I'm not a very emotional person--I'm usually left dry eyed when others are sobbing over books all around me--but this novel gutted me in the very best way possible. I am wowed by The Stationery Shop.
The story of Roya and Bahman begins when they are teenagers in 1953 in Tehran. The two fall in love, meeting in secret at the Stationery Shop. They become engaged, although the political upheaval around them and family demands threaten to tear them apart. The two decide to marry anyway, but when Roya goes to meet Bahman for their wedding, he doesn't show up. The story then moves forward--through the 1950s, into 2013--as we trace Roya's life, which has the mystery of Bahman's rejection constantly dangling over it. In 2013, they meet again in the United States, where Roya settled.

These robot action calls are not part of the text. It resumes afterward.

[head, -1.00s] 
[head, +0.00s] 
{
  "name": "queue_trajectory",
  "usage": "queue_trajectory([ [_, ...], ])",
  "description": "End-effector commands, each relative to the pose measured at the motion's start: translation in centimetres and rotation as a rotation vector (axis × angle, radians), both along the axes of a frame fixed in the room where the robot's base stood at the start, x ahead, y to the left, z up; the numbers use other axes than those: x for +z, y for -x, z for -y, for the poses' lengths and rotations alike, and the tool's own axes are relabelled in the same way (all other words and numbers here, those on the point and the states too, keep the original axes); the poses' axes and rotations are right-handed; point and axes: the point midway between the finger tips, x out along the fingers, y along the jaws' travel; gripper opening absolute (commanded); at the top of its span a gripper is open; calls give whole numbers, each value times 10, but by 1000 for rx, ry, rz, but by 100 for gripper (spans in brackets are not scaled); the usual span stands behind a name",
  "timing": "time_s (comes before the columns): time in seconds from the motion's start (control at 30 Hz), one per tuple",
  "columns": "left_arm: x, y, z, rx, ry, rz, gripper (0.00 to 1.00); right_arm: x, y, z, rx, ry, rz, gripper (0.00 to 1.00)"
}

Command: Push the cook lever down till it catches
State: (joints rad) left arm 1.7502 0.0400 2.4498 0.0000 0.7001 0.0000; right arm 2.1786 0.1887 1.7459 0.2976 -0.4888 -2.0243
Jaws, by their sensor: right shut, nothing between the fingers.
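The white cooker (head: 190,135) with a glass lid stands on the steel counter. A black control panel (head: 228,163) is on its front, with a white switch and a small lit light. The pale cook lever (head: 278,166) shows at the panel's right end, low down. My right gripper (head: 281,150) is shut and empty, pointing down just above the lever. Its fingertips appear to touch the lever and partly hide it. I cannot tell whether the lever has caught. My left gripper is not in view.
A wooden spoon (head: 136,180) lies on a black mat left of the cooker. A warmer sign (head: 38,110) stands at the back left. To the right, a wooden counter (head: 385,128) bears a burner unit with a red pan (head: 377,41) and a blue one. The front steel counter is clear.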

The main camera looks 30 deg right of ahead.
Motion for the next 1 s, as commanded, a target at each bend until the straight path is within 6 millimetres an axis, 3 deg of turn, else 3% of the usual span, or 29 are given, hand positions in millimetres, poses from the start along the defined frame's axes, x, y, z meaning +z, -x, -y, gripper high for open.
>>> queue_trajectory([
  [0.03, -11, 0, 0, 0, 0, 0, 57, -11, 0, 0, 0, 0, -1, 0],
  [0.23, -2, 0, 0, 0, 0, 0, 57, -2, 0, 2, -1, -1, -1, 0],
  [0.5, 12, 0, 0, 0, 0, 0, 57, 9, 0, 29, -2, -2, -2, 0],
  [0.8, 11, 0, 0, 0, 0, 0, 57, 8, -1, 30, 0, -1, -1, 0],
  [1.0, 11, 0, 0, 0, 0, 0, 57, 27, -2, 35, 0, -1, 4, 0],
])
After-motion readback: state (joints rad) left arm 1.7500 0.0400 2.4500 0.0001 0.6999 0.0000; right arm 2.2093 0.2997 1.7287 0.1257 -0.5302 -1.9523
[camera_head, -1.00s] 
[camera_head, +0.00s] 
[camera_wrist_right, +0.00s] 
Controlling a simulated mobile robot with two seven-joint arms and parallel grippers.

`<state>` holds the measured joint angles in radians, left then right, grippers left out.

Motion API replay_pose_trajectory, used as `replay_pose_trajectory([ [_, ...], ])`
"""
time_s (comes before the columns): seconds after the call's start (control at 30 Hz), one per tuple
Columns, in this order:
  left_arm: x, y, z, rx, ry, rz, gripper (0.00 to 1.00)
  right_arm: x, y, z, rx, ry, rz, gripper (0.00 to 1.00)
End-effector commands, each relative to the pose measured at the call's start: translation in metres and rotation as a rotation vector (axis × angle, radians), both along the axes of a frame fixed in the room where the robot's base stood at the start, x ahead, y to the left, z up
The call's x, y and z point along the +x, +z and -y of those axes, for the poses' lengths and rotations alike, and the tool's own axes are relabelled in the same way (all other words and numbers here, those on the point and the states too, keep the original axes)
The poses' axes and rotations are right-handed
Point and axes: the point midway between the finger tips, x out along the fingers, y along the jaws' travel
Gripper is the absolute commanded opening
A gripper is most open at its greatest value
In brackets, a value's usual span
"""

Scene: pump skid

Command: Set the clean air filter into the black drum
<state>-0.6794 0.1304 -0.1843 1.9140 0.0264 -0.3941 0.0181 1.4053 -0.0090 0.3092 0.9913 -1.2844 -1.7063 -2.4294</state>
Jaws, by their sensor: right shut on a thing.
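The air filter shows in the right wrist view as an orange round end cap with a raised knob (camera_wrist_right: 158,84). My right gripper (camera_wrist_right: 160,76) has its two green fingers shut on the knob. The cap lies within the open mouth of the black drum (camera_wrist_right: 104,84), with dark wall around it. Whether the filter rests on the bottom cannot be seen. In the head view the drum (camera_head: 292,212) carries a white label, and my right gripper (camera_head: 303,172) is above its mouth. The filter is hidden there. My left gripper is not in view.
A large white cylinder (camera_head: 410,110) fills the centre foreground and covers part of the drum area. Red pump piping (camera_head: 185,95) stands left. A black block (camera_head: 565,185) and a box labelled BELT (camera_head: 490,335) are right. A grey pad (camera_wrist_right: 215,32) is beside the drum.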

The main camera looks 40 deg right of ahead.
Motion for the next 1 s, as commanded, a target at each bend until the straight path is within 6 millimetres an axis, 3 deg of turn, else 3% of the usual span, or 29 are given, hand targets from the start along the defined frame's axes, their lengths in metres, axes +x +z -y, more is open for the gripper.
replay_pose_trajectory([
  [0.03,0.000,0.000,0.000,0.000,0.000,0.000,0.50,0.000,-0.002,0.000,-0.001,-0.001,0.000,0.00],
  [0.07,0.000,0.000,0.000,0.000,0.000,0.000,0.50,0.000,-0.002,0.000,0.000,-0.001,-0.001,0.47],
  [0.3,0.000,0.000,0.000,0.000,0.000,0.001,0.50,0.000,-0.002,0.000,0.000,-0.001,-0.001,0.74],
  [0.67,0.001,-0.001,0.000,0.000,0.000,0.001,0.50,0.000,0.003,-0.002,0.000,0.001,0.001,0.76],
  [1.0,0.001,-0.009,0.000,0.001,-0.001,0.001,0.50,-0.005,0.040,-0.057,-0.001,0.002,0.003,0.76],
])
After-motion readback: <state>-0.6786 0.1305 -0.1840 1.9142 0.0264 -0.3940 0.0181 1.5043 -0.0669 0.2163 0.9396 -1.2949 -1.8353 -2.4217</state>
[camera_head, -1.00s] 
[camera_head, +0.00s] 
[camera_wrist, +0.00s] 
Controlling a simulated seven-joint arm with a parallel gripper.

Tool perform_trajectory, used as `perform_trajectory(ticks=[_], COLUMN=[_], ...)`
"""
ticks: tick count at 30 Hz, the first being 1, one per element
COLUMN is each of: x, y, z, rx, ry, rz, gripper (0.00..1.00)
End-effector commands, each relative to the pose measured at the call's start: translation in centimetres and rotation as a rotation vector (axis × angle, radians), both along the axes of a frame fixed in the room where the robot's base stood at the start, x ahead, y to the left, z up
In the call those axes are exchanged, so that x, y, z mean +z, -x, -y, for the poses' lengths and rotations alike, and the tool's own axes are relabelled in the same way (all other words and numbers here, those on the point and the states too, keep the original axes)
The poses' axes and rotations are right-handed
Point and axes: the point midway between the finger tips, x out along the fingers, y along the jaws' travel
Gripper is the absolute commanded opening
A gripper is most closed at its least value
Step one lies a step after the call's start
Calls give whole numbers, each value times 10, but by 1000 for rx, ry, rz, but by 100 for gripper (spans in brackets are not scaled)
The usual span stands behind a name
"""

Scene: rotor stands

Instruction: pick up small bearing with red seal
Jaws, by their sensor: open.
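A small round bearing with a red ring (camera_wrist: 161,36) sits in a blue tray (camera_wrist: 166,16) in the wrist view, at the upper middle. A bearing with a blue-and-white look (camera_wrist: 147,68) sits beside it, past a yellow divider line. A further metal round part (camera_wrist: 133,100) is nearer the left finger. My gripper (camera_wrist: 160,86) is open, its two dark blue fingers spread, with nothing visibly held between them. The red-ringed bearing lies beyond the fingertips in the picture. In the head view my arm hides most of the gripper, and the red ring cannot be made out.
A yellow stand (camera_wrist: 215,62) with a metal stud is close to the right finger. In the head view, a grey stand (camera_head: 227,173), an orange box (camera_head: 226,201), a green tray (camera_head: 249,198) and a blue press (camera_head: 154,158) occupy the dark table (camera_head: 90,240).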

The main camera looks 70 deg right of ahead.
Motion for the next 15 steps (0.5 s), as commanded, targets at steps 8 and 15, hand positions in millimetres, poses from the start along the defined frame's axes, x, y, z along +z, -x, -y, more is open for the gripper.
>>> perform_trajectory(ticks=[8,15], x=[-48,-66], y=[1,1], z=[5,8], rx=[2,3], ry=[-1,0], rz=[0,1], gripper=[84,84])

The details in this novel are exquisite. Kamali has a light touch--never does the story feel weighed down--but she paints a rich portrait of what life was like in Iran in the 1950s, with the foods, the smells, the customs. The setting is as beautifully drawn as the characters. Kamali also includes the Iranian politics of the time in an incredibly seamless manner. The upheaval plays a large part in the story but doesn't weigh it down. (In 1953, Iran was on the brink of revolution as the Shah was in power but in direct conflict with Prime Minister Mosaddegh, all the while a Communist faction looked to gain a foothold in the government.)
This novel, which I read courtesy of NetGalley, is one I didn't want to end. The images are haunting, the story both heart-breaking and uplifting. It's a story of love and family and the things we give up and the losses we deal with. I am now eager to search out more books that take place in Iran. In the meantime, I can say that though the year has only just begun, this will absolutely be one of the best books of 2019.